▶ What you are asked to do
Return only the lines running from the line that holds "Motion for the" to the line that holds "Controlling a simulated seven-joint", including both.

▶ Provided entries
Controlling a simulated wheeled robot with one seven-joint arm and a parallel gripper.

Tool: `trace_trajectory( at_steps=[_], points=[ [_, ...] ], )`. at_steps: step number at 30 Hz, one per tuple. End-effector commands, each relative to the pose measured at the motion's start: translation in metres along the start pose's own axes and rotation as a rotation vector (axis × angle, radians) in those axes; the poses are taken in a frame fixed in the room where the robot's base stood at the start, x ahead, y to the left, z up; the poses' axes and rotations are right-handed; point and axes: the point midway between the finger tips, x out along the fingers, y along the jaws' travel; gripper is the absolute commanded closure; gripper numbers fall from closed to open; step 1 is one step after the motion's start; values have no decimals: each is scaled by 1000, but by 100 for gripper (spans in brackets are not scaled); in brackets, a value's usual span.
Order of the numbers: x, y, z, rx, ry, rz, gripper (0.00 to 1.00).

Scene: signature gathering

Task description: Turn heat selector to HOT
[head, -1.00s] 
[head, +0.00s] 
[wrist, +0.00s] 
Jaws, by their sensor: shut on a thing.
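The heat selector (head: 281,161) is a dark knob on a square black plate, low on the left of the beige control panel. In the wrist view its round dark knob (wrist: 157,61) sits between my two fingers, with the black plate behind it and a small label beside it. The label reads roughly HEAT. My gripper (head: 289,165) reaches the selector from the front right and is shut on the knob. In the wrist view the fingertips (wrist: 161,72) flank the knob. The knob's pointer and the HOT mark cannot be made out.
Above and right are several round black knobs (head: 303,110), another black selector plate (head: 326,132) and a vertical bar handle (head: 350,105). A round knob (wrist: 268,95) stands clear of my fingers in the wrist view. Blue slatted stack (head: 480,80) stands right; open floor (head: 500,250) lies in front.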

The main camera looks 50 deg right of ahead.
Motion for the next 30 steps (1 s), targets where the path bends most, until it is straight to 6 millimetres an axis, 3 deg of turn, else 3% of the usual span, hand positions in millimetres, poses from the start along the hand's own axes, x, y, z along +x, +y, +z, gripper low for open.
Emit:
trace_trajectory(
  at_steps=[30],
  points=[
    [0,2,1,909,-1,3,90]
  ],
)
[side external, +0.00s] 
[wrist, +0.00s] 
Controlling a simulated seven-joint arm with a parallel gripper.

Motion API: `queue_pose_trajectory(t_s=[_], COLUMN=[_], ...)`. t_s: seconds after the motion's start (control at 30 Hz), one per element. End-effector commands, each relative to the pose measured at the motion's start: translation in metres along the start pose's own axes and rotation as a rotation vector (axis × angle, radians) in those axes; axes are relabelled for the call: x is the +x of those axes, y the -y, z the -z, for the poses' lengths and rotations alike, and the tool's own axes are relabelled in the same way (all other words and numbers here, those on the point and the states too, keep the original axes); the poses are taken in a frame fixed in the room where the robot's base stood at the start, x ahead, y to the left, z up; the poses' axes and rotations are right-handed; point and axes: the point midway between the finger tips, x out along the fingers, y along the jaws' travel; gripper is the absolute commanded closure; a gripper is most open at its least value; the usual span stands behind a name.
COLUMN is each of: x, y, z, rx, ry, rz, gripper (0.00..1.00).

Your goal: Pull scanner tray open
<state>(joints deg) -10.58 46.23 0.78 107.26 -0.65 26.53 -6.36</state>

▶ Result for this exercise
Motion for the next 30 steps (1 s), targets where the path bends most, until it is straight to 6 millimetres an axis, 3 deg of turn, else 3% of the usual span, hand positions in millimetres, poses from the start along the hand's own axes, x, y, z along +x, +y, +z, gripper low for open.
Emit:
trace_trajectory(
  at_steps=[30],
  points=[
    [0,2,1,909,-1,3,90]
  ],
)
[side external, +0.00s] 
[wrist, +0.00s] 
Controlling a simulated seven-joint arm with a parallel gripper.

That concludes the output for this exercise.